Why Haiti Matters: Barack Obama and the Larger Discourse on Haiti [Essay]

Therefore, the second reason Haiti matters is that in contrast to the image the First World seeks to create for it as pathetic, backward, and incompetent, Haiti is a nation of heroism. When Haiti formed a free republic after the world’s only successful slave uprising, France’s economy was so weakened that it could no longer afford Louisiana (which at the time included Arkansas, Missouri, Iowa, Oklahoma, Kansas, and Nebraska, as well as parts of Minnesota, North Dakota, South Dakota, New Mexico, Montana, Wyoming, Colorado, and present day Louisiana, and parts of what is now currently Canada.) Thus, the United States was able to buy 828,000 square miles of land at three cents an acre (a low price even for the era) doubling America’s size. In other words, we benefited from the very revolution we opposed. While we have oppressed and impoverished Haiti, Haiti enriched us. While we claimed to represent freedom, we sided with French slave-owners against the Haitian slaves liberating themselves. While we declare ourselves a force for democracy, we support Haitian dictators and undermine or remove their democratically elected leaders. Haiti matters because the nation has never ceased to fight for freedom – despite the huge opposition it faces from us. Haiti matters because the nation shows us the immense gap between who we are and who we claim to be – a hypocrisy they pay for with their suffering.

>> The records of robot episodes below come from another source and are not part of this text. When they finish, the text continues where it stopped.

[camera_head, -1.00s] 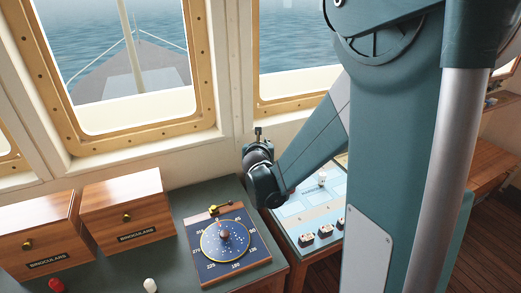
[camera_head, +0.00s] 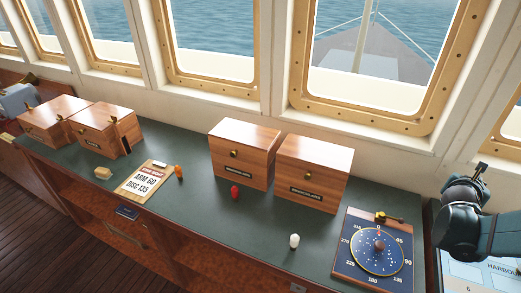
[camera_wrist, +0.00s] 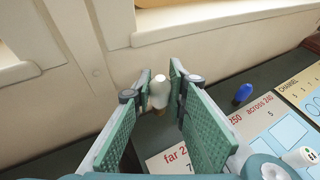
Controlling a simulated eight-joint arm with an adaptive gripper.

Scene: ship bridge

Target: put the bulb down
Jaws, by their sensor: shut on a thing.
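My gripper (camera_wrist: 159,84) is shut on a white bulb (camera_wrist: 158,94), which sits between the two fingertips with its darker base pointing down. In the head view my gripper (camera_head: 482,170) is at the right edge, above the right end of the dark green counter (camera_head: 205,202); the held bulb cannot be made out there. A blue bulb (camera_wrist: 242,93) lies to the right of the fingers in the wrist view. Another white bulb (camera_head: 294,241), a red bulb (camera_head: 235,192) and an orange bulb (camera_head: 179,172) are on the counter in the head view.
Two binoculars boxes (camera_head: 314,175) stand by the windows. A compass dial board (camera_head: 374,247) lies near my gripper. A clipboard (camera_head: 143,181) and more wooden boxes (camera_head: 107,130) are at left. A chart panel (camera_wrist: 262,137) lies below right of the fingers. The middle counter has free room.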

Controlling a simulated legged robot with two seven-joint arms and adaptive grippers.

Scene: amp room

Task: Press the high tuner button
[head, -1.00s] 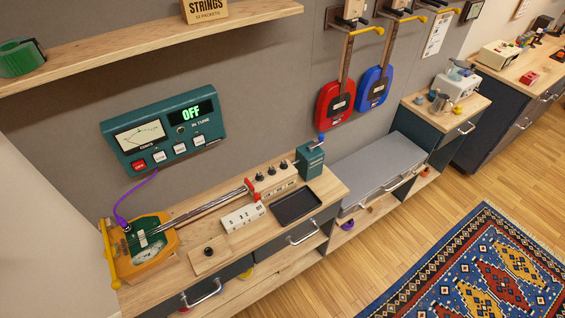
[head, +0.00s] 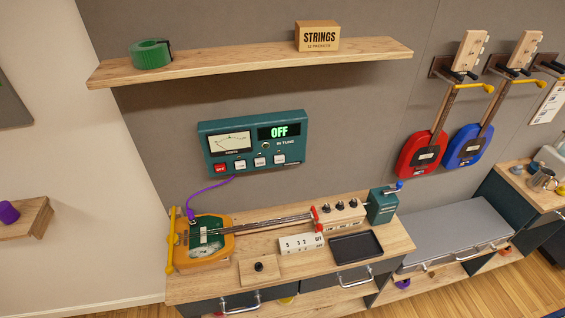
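The teal tuner (head: 253,143) hangs on the grey wall above the workbench. The button labels are too small to read for certain. A purple cable (head: 212,187) runs from the tuner to the orange guitar-like instrument (head: 183,252) on the bench. Neither of my grippers is in view.
A wooden shelf (head: 230,69) above the tuner holds a green roll (head: 151,54) and a STRINGS box (head: 317,36). The bench carries a black tray (head: 356,248), a number block (head: 301,243) and a teal crank box (head: 382,206). Red and blue guitars hang at right.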

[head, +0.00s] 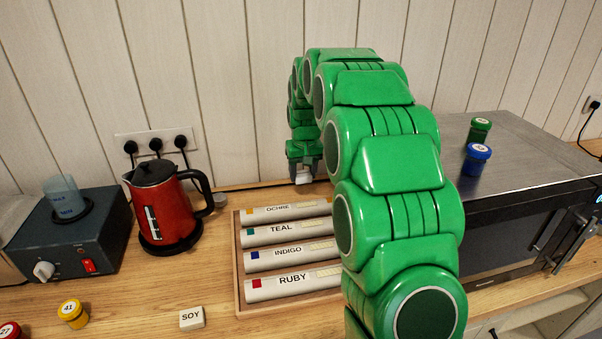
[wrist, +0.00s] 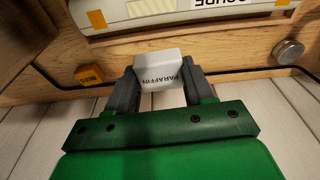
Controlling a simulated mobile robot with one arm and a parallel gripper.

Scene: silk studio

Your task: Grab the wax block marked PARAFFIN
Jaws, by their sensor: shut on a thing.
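The white wax block marked PARAFFIN (wrist: 159,69) sits between the two dark fingers of my gripper (wrist: 160,85) in the wrist view, its label upside down. The fingers are shut on its sides. Another white block, marked SOY (head: 192,317), lies on the front of the counter.
A wooden tray (head: 239,270) holds rolls labelled OCHRE, TEAL, INDIGO and RUBY. A red kettle (head: 172,208) and a dark heater box (head: 70,250) stand left. A microwave (head: 520,170) with two jars stands right. An orange block (wrist: 89,74) is near my gripper.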

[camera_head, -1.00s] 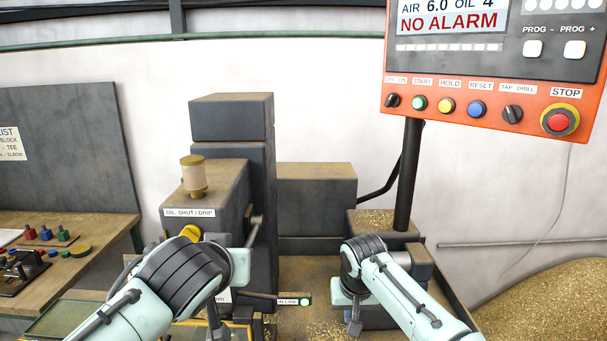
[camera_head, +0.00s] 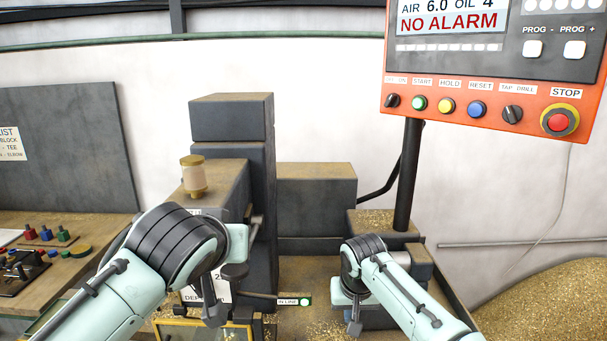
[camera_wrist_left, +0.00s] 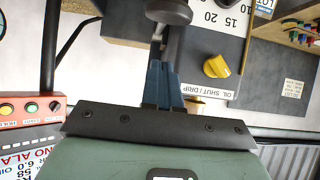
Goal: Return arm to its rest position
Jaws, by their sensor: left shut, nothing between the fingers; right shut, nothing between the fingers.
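My left arm comes in from the left in the head view. Its gripper (camera_head: 213,314) points down in front of the grey drilling machine. In the left wrist view my left gripper's blue fingers (camera_wrist_left: 162,84) are together with nothing between them. A dark round-ended lever (camera_wrist_left: 168,12) shows just beyond their tips; I cannot tell whether they touch. The yellow oil knob (camera_wrist_left: 215,66) is beside the fingers, apart from them. My right gripper (camera_head: 354,327) is small in the head view, pointing down, shut and empty at the right side of the machine.
The grey machine column (camera_head: 232,120) and oil cup (camera_head: 194,178) stand close behind my left arm. The orange control panel (camera_head: 450,105) hangs at the upper right on a black post (camera_head: 408,175). A wooden bench (camera_head: 90,235) is left. Brass chips (camera_head: 560,300) heap at right.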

A third reason Haiti matters is that the country’s most recent tragedy allows the First World to play with language with the audacity of an Orwellian villain. So in Newsweek Obama can say, “it is particularly devastating that this crisis has come at a time when—at long last, after decades of conflict and instability—Haiti was showing hopeful signs of political and economic progress” instead of saying, “it is particularly devastating that this crisis has come at a time when—at long last, after decades of the U.S. causing conflict and instability—Haiti was showing hopeful signs of political and economic progress.” Let’s be clear, if you’re running a race I repeatedly trip you, it’s a bit rich for me to claim you’re “progress-resistant”— to use the words of David Brooks. [4] If I break in your house and steal all your possessions, it would be inaccurate for someone to say that your house is empty because you’re simply poor instead of that you’ve been robbed. If I repeatedly burglarize your house because I’m stronger and it profits me and you can’t fight back, I have no grounds to wonder what innate failing you have that leads to your house being perpetually empty. Nor can I legitimately tell others that if they want to help you have a furnished house they should ignore my past and continued plundering and focus on changing what’s allegedly wrong with you. If I regularly rob you, and those robberies are a matter of public record, it would be silly, to say the least, for your neighbors to wonder, perplexedly, why you don’t have any furniture. If I steal a fortune from you and then give you pennies, it’s ridiculous for me to claim that I’m giving you aid.

A fourth reason Haiti matters is that its earthquake, like all tragedies in heavily black places (see New Orleans), become free-for-alls for racists. Bigots get to ignore all the reasons listed above for Haiti’s suffering and blame anything that comes to mind – from the nation’s religion to its values – for its poverty, sometimes bolstering their arguments with specious sources. They can explain that black peoples from urban U.S. cities to islands in the Western Hemisphere to Africa just can’t rule themselves as though neo-colonialism, globalization, military industrialism, First World backed violence and wars, theft of resources, political sabotage, unjust and illegitimate debts, structural adjustment programs, farm subsidies in Western nations, aid tied to brutal conditions, and other forces are imaginary. People such as the aforementioned Brooks can even claim that what Haiti needs a culture of “No Excuses” – conveniently excusing our culpable nation. Racists can pass on Katrina-style fears of rioting, rampaging blacks, ignoring evidence to the contrary [5] – since, you know, black people get barbaric in a crisis. The benevolent racists get to disseminate or pore over images of helpless black victims and wonderful white heroes. Haiti matters to the prejudiced because the Haitian tragedy allows them to be as paternalistic, cruel, or imaginative with their prejudice as they want to be. They can even blend charity with contempt like Pat Robertson and accuse Haitians of deals with the devil while offering aid.